Centre for Learning (CFL), is a small school near Bangalore where we are teachers. We believe that the attempt at CFL is to create a community space for dialogue and understanding each other in living together, an educational space that is not dependent on fear, reward, or punishment for learning, and an environment that fosters connecting with society with critical questions, rather than unconditional acceptance.
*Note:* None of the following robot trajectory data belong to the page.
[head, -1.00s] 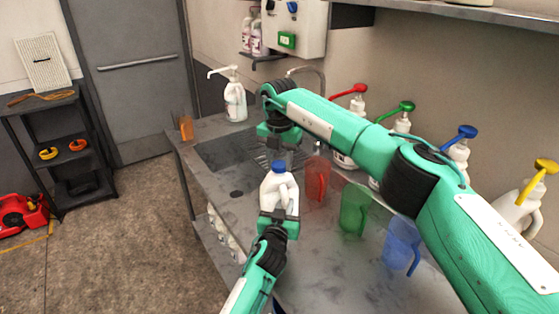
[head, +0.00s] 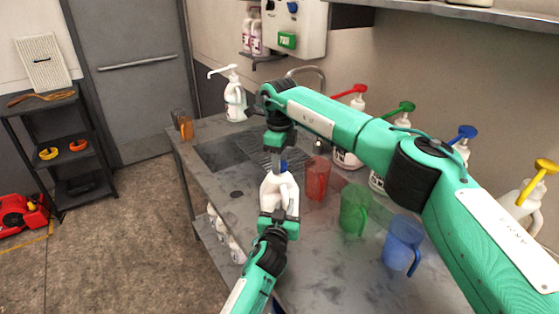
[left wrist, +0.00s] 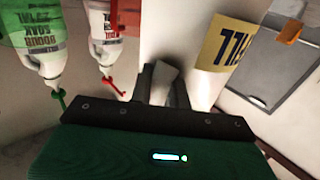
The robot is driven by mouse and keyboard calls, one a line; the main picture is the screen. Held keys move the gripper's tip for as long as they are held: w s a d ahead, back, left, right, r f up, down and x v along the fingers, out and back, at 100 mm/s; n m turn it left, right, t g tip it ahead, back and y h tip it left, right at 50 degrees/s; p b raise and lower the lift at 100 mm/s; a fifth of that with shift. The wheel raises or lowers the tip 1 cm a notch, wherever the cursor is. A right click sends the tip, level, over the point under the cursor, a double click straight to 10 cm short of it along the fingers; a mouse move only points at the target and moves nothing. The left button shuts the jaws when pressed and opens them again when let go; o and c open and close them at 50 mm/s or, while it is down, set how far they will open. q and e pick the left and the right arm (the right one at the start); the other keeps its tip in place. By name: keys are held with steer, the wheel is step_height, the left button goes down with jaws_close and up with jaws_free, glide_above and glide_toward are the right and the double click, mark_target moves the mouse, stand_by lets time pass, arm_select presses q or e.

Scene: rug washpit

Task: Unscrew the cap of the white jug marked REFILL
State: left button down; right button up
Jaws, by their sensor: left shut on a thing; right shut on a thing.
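The white jug (head: 279,196) with a blue cap (head: 282,167) stands upright over the steel counter in the head view. In the left wrist view the jug (left wrist: 177,35) shows close up, with a yellow label (left wrist: 232,45) reading "ILL" in part. My left gripper (head: 278,218) is shut on the jug's lower part, from the near side. My right gripper (head: 281,158) points down from above and is shut on the blue cap, hiding most of it. I cannot tell whether the jug's base touches the counter.
Red (head: 317,177), green (head: 354,208) and blue (head: 402,243) measuring jugs stand to the right. Several pump bottles line the wall, the yellow-topped one (head: 519,205) at far right. A sink (head: 222,160) and a white pump bottle (head: 235,101) lie behind. The counter's left front is clear.

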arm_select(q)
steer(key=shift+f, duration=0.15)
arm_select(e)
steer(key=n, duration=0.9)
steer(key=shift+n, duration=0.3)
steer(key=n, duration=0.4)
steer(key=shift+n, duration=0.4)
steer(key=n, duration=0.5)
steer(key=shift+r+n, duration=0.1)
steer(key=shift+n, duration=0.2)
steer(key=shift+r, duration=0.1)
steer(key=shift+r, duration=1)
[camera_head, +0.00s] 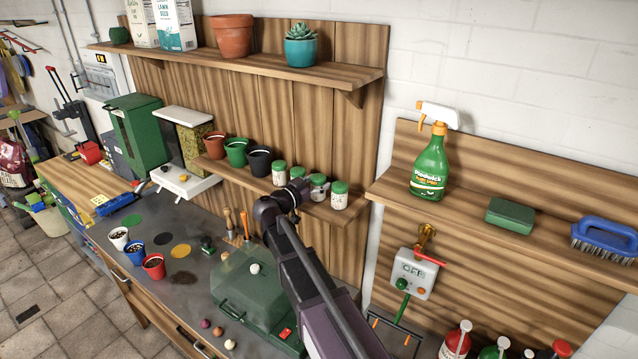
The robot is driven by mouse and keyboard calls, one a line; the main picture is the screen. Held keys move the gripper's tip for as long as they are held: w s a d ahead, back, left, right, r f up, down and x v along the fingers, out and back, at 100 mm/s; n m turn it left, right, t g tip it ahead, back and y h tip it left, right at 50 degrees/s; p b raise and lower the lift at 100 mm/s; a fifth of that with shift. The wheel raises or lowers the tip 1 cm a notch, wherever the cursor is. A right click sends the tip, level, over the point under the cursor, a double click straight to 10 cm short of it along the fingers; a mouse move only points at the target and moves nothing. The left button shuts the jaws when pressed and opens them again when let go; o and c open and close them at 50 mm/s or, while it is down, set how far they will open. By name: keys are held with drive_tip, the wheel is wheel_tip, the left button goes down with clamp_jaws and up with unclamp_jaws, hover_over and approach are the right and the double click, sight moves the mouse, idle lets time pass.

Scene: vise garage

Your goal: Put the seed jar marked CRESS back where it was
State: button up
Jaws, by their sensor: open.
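Several small glass seed jars with green lids stand in a row on the right part of the lower wooden shelf (355,209). One is the leftmost jar (279,174), one the rightmost jar (340,196), and others stand between them. Their labels are too small to read, so I cannot tell which is CRESS. My gripper (299,190) is at the row, in front of the middle jars, and partly hides them. It is open. I cannot tell whether a jar is between its fingers, which are dark and small here.
Red, green and black pots (237,152) stand left of the jars. A spray bottle (430,168) stands on the right shelf. The upper shelf (300,70) overhangs the jars.

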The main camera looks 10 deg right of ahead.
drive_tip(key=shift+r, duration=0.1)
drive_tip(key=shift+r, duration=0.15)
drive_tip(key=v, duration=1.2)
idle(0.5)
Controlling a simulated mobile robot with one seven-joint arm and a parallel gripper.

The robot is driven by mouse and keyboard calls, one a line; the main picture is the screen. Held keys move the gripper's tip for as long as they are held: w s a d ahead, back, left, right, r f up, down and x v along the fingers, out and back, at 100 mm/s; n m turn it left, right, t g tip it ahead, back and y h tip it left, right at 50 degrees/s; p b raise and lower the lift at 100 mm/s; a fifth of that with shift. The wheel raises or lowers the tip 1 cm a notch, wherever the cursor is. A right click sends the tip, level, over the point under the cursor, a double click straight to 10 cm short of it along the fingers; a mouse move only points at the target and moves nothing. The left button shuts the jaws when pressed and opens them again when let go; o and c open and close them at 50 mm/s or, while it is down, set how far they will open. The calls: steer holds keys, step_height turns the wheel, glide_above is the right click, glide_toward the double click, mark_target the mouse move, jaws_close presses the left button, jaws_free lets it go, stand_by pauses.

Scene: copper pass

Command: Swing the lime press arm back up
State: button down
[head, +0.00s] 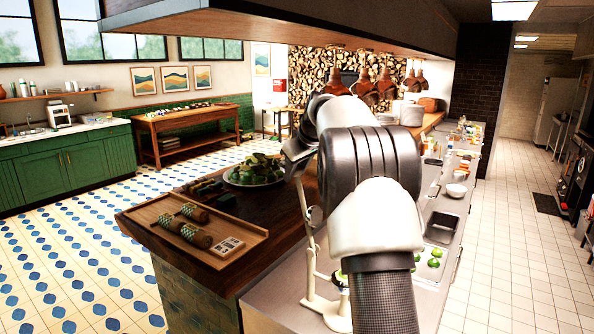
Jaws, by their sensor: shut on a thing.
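The lime press (322,306) is pale cream and stands on the steel counter, partly hidden behind my arm. Its thin lever arm (303,212) rises steeply from the press, leaning slightly left at the top. My gripper (297,174) is at the upper end of this lever and is shut on it. The fingertips are small and dark here, so the exact grip is hard to see. A round metal part (315,216) shows beside the lever. My arm hides the right side of the press.
Left of the press, a dark wooden ledge carries a wooden tray (160,222) with patterned rolls and a plate of greens (254,171). Limes (434,262) and a steel pan (441,228) lie on the counter at right. Copper lamps (386,84) hang behind my arm.

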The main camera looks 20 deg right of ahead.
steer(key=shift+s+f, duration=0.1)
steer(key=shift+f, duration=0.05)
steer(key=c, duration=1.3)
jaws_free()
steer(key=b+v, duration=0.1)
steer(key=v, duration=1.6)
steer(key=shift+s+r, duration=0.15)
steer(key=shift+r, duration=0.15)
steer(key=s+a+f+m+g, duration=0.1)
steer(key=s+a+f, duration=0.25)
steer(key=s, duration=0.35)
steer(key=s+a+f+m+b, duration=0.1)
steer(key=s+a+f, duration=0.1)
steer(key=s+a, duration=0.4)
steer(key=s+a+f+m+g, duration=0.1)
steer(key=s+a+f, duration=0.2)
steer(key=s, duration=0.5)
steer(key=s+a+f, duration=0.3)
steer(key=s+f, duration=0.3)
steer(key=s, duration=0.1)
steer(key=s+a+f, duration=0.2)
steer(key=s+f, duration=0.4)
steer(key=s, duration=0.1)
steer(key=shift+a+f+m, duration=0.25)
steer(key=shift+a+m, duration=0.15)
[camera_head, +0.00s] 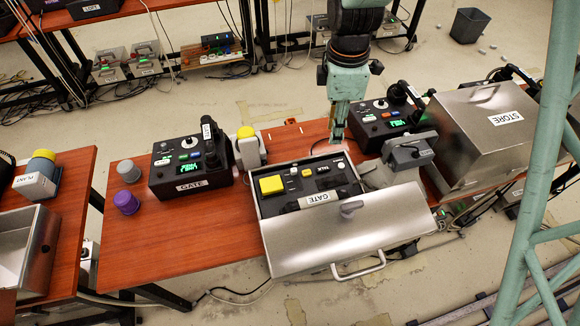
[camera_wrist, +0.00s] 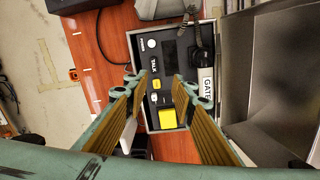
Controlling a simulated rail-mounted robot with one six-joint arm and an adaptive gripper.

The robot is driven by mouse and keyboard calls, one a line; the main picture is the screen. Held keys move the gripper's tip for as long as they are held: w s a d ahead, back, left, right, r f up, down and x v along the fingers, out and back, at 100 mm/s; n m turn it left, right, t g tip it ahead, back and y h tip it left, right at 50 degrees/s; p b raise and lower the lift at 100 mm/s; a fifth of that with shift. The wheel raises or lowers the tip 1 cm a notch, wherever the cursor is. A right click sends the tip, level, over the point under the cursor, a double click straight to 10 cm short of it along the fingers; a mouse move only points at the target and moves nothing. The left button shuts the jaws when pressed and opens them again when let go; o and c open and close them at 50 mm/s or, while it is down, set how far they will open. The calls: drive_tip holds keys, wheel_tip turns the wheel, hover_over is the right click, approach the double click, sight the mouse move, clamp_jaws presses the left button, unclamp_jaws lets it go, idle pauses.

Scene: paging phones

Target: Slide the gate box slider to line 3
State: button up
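The gate box (camera_head: 256,200) stands on the wooden table with its metal lid (camera_head: 345,230) folded open toward the front. Its dark panel (camera_wrist: 170,50) carries a big yellow button (camera_head: 271,185), a small yellow button (camera_head: 293,171), a small white piece (camera_head: 306,172), a TALK label (camera_head: 323,169) and a round white knob (camera_head: 340,165). A handset labelled GATE (camera_head: 318,198) lies along the panel's front side. I cannot tell which small part is the slider, nor read line marks. My gripper (camera_head: 337,138) is open and empty above the box's back edge; its fingers (camera_wrist: 163,88) straddle the panel in the wrist view.
A grey device (camera_head: 408,152) stands close right of the box. Beyond it are another black phone (camera_head: 385,120) and the STORE box (camera_head: 490,130). The table's front left is clear.

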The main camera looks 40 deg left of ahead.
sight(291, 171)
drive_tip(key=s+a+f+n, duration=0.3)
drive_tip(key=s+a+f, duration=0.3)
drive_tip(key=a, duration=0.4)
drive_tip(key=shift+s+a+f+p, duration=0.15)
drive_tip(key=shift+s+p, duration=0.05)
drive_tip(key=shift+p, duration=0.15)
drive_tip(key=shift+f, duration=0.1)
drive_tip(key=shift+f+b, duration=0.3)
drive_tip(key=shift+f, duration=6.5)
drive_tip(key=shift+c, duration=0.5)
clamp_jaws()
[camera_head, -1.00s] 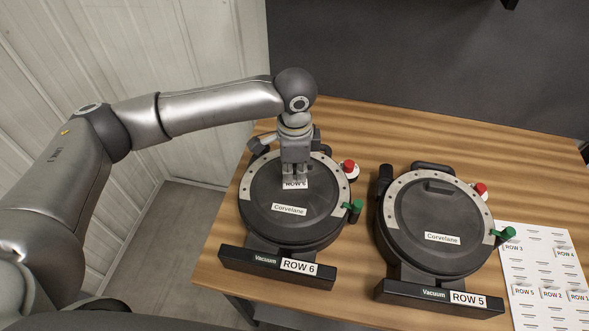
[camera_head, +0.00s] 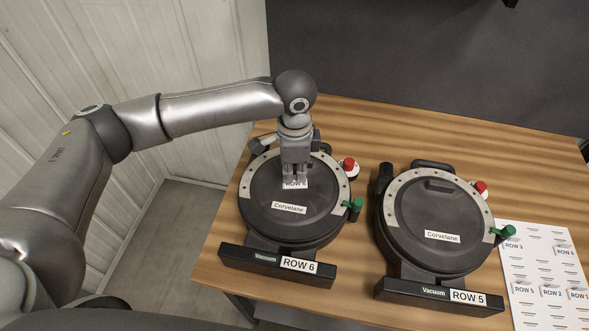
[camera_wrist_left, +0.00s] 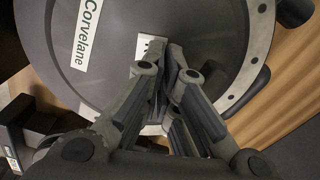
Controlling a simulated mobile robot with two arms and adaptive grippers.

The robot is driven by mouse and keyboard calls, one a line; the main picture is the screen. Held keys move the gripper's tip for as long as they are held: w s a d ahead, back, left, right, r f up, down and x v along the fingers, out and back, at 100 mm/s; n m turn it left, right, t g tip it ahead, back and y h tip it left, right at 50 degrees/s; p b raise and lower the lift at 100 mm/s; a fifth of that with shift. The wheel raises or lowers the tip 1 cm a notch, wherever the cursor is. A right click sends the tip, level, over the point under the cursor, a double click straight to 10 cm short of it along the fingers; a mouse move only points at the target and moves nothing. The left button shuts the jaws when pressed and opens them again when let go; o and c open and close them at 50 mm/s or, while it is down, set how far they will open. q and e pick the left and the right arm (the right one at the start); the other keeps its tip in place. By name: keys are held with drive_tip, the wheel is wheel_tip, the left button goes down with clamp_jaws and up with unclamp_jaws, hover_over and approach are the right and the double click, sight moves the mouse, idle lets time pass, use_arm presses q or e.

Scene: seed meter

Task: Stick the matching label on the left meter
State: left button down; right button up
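The left meter (camera_head: 262,188) is a round dark drum with a "Corvelane" plate on its lid and a "ROW 6" plate (camera_head: 299,265) on its front bar. My left gripper (camera_head: 295,180) points down over the upper middle of that lid. Its fingers are together at a white label (camera_head: 290,186) that starts with "ROW"; its number is partly covered. The label lies at or just above the lid; contact is unclear. In the left wrist view the label (camera_wrist_left: 150,46) shows beside the closed fingertips (camera_wrist_left: 173,52). My right gripper is out of view.
The right meter (camera_head: 420,215) carries a "ROW 5" plate. A white label sheet (camera_head: 535,265) at the right edge holds several ROW labels. Red and green knobs stick out at the meters' right sides. Bare wood table lies behind the meters.

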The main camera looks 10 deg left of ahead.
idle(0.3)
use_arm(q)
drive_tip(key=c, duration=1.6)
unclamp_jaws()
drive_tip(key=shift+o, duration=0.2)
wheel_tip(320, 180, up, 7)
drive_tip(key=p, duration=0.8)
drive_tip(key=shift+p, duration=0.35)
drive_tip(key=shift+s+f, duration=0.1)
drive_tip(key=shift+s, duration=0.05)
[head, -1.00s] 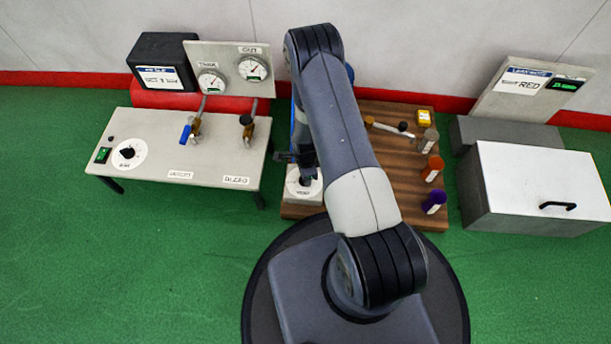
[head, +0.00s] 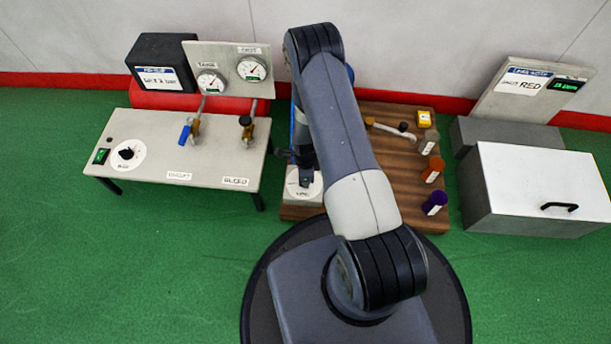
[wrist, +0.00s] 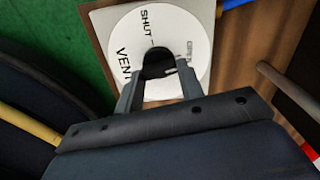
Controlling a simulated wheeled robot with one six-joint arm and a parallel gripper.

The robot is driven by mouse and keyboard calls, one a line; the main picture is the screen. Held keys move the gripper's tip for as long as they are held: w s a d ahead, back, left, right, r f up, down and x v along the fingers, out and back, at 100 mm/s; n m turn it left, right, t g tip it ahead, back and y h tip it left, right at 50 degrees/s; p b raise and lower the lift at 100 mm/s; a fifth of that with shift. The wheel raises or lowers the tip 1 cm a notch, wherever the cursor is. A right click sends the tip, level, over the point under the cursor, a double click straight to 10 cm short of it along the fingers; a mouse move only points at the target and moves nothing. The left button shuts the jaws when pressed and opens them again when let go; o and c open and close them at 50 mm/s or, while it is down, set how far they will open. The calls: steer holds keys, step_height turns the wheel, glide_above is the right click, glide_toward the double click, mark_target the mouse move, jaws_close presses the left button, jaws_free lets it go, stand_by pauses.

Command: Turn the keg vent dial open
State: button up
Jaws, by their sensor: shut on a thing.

boy In our school, based on our observations and interactions with children, it appears that they do not have a daily awareness and experience of caste. The children and staff at CFL are from middle and upper middle class, middle and upper caste backgrounds. So it isn’t entirely surprising since caste is not a yardstick for daily social transactions in the community or in many of their families. But we are neighbours in a village, where caste continues to have an iron-grip on people’s lives. Are we to ignore this reality of our neighbours even if we aren’t affected directly as individuals and as a community? This question, as well as questions that children encounter when they interact with the village in different ways – on walks, in joint project classes with the village school children, in studying the village as part of social science projects – made us critically reflect on the right manner to introduce caste to children and young people at CFL. In the next part of this article, we present a short case study of such an attempt at “caste education” in CFL for senior students in the eleventh and twelfth standards (ages 16-18).

References

  1. Desai, S. and Dubey, A. (2012). “Caste in 21st Century India: Competing Narratives” Econ. Pol. Wkly. 46(11): 40-49.
  2. Gupta, D. (2000). Interrogating Caste. Penguin Books. New Delhi.
  3. India Untouched (2007). Documentary by Stanley Kurup. In the first few minutes of the documentary, children in a village are interviewed on their caste experiences. Accessed on 15.11.2016 at https://www.youtube.com/watch?v=lgDGmYdhZvU.
  4. National Curriculum Framework (2005). Retrieved on 26.10.2016 at http://www.ncert.nic.in/rightside/links/pdf/framework/english/nf2005.pdf.
  5. National Council for Education, Research and Training (2008). Social Justice and the Marginalized. Chapters 7 & 8. In Social and Political Life – III: Textbook in Social Science for Class VIII. NCERT, New Delhi.
  6. National Council for Education, Research and Training (2008). Women, Caste and Reform. Chapter 9. In Our Pasts-11: Textbook in Social Science for Class VIII. NCERT, New Delhi.
  7. National Council for Education, Research and Training (2007). Gender, Religion and Caste. Chapter 4. In Democratic Politics – II: Textbook in Political Science for Class X. NCERT, New Delhi.
  8. Batra, P. (Ed.). (2010). Social Science Learning in Schools: Perspectives and Challenges. Sage Publications, New Delhi. pp. 1-304.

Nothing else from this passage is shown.